Monaco | Tribunal de première instance, 4 février 2010, Mme G LP épouse C. c/ M. D. C.


Abstract

Divorce

Requête fondée sur l'article 198 du Code civil - Suivie d'une assignation fondée sur l'article 197 du Code civil - Exception d'irrecevabilité soulevée par le défendeur - Recevabilité de l'action en divorce sur la base de l'article 197 du Code civil en l'absence d'acceptation par le défendeur de la rupture du mariage sans énonciation des faits à l'origine de celle-ci - Abus de droit du défendeur ayant soulevé l'exception d'irrecevabilité

Résumé

Le divorce peut être prononcé à la demande de l'un des époux soit pour l'une des causes

prévues par l'article 197 du Code civil, soit, conformément à l'article 198 du même code, ...

Abstract

Divorce

Requête fondée sur l'article 198 du Code civil - Suivie d'une assignation fondée sur l'article 197 du Code civil - Exception d'irrecevabilité soulevée par le défendeur - Recevabilité de l'action en divorce sur la base de l'article 197 du Code civil en l'absence d'acceptation par le défendeur de la rupture du mariage sans énonciation des faits à l'origine de celle-ci - Abus de droit du défendeur ayant soulevé l'exception d'irrecevabilité

Résumé

Le divorce peut être prononcé à la demande de l'un des époux soit pour l'une des causes prévues par l'article 197 du Code civil, soit, conformément à l'article 198 du même code, lorsque le demandeur et son conjoint acceptent le principe de la rupture du mariage sans considération des faits à l'origine de celle-ci ;

Dans les deux cas la procédure sur requête d'un des époux, définie par les articles 200-1 à 200-16 du Code civil, est applicable au divorce, et qu'il s'agit en l'espèce de la procédure suivie par G. L. P.
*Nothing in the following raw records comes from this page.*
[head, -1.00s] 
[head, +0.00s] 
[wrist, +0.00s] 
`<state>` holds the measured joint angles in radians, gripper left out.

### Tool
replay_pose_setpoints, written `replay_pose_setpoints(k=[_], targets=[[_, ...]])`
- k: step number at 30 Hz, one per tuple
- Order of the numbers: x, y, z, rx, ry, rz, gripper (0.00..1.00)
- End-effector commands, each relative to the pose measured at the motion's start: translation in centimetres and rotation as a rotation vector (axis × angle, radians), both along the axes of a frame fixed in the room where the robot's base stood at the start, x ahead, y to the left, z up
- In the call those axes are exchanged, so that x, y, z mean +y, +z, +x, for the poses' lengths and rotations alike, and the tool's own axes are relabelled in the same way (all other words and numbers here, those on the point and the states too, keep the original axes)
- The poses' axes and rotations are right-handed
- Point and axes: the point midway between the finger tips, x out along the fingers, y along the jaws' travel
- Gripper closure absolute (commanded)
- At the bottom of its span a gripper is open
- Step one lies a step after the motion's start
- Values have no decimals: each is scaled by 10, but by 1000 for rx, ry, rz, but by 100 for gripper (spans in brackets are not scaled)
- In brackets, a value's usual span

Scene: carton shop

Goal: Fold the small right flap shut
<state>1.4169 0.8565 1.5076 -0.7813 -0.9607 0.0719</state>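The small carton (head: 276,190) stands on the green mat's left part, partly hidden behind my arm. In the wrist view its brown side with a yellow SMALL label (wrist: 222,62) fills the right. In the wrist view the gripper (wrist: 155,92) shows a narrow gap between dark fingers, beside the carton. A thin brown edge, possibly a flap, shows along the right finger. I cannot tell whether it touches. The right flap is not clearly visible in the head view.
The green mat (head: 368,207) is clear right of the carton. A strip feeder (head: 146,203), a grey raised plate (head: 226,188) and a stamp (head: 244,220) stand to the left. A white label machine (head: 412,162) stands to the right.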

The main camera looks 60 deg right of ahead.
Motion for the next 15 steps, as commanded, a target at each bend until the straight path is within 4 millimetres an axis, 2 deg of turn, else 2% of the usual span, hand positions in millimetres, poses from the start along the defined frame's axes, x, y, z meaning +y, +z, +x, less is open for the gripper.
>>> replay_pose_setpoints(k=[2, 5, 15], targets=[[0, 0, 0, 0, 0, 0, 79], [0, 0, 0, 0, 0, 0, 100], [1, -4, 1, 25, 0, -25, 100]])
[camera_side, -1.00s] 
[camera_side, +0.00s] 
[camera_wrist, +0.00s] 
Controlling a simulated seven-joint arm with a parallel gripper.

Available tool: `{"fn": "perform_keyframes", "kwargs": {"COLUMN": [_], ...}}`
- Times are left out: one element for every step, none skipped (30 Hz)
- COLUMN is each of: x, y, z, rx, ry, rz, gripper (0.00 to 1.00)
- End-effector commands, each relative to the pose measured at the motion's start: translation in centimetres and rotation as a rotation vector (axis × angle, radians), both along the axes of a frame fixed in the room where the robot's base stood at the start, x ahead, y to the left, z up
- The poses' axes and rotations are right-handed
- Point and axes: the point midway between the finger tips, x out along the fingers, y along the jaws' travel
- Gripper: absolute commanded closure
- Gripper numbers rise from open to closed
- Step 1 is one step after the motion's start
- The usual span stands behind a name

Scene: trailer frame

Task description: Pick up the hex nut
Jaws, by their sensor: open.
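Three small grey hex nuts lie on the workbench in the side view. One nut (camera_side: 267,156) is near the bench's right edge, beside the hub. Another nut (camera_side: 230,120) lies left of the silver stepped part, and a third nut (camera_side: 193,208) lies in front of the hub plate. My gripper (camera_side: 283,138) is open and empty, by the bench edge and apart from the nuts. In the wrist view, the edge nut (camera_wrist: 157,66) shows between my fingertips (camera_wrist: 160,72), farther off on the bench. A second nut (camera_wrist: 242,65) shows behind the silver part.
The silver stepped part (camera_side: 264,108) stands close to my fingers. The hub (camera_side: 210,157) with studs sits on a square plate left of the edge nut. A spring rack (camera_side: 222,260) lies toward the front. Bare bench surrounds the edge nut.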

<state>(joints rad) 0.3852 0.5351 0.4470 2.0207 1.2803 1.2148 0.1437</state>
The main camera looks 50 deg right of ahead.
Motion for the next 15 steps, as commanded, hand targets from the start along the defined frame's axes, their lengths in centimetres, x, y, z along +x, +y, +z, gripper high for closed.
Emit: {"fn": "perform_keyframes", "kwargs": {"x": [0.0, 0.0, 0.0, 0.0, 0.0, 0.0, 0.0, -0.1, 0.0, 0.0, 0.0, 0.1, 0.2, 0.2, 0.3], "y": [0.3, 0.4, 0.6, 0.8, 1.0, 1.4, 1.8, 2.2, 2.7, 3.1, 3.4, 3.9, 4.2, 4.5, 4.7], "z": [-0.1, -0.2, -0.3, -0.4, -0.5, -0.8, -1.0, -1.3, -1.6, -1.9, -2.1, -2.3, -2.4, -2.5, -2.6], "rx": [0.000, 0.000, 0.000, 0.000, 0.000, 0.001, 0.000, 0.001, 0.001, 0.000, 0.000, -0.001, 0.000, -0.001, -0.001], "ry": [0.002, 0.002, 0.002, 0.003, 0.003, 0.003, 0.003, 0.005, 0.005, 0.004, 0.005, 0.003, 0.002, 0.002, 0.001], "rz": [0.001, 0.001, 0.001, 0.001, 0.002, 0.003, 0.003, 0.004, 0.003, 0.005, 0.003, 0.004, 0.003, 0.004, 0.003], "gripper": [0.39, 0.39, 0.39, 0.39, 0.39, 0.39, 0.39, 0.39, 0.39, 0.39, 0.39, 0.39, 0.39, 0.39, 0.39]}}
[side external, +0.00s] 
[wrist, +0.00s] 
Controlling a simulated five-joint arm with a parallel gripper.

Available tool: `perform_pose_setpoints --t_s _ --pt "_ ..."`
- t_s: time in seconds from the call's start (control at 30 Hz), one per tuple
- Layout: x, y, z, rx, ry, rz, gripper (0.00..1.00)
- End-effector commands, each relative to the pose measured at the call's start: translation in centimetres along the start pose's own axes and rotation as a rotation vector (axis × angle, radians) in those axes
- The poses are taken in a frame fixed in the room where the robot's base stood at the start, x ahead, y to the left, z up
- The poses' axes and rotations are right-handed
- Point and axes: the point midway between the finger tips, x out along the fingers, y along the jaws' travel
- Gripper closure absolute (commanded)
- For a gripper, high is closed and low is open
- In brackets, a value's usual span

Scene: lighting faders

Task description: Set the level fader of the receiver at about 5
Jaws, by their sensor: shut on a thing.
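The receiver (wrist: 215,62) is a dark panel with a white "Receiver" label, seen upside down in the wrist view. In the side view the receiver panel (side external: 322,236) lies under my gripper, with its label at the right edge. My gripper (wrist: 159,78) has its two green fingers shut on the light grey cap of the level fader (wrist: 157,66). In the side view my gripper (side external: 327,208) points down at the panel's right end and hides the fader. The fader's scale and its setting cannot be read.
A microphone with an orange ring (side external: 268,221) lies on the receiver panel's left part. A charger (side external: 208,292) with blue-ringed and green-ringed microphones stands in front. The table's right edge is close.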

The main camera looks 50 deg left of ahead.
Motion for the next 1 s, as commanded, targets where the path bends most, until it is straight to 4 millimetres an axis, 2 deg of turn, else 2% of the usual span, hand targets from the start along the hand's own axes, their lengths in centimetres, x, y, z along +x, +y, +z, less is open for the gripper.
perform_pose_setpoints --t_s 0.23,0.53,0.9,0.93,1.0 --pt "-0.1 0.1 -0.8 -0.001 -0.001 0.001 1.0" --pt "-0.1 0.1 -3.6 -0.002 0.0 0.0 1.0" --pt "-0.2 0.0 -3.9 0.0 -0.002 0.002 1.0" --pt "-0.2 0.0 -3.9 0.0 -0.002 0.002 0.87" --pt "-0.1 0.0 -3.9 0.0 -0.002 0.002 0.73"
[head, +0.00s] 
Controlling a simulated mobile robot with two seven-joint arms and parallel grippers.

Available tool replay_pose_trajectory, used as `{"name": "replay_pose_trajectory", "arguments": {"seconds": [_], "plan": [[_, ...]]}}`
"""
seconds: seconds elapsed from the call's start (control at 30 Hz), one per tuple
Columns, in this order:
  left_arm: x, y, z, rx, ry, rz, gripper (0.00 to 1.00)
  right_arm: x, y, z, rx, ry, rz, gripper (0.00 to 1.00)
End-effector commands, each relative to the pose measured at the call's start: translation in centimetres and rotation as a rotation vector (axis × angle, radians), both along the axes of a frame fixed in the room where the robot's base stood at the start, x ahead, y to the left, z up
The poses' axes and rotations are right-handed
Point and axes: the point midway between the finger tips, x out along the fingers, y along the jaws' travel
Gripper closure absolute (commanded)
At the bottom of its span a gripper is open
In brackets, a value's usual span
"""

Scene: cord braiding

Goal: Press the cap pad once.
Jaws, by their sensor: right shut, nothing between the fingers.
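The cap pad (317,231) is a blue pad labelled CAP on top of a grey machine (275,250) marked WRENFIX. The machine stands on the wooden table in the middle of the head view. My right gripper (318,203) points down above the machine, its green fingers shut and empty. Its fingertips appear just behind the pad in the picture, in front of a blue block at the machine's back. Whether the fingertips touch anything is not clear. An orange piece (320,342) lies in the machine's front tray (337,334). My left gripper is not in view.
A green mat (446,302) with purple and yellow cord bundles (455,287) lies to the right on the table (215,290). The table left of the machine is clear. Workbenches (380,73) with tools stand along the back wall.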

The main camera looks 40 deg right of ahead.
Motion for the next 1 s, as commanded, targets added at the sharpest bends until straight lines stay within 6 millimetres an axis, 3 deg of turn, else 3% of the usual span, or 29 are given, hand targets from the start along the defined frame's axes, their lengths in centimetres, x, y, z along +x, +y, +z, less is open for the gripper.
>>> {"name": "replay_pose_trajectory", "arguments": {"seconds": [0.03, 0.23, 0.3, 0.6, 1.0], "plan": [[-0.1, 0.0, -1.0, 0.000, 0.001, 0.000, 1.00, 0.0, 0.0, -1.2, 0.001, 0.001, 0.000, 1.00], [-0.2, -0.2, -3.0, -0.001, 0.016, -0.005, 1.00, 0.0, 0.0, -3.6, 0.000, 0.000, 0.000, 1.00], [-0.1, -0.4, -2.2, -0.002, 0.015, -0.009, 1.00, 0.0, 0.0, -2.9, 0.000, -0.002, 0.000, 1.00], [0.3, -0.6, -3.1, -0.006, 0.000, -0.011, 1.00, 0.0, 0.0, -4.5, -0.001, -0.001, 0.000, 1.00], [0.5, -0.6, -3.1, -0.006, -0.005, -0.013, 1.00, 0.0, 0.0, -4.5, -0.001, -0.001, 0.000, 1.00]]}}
Conformément, à l'article 156-3° du Code de procédure civile, l'assignation doit contenir l'objet de la demande avec un exposé sommaire des moyens, en revanche aucune disposition légale n'impose au demandeur en divorce de choisir le fondement de sa demande au moment du dépôt de sa requête.

Conformément à l'article 200-9, alinéa 1 du Code civil, les époux peuvent à tout moment de la procédure demander à la juridiction saisie de constater leur accord pour voir prononcer le divorce sur le fondement de l'article 198, il résulte de l'alinéa 2 du même article que seule l'acceptation, la rétractation de la proposition faite par l'un des époux de voir prononcer le sans considération des faits à l'origine de celui-ci est donc toujours possible.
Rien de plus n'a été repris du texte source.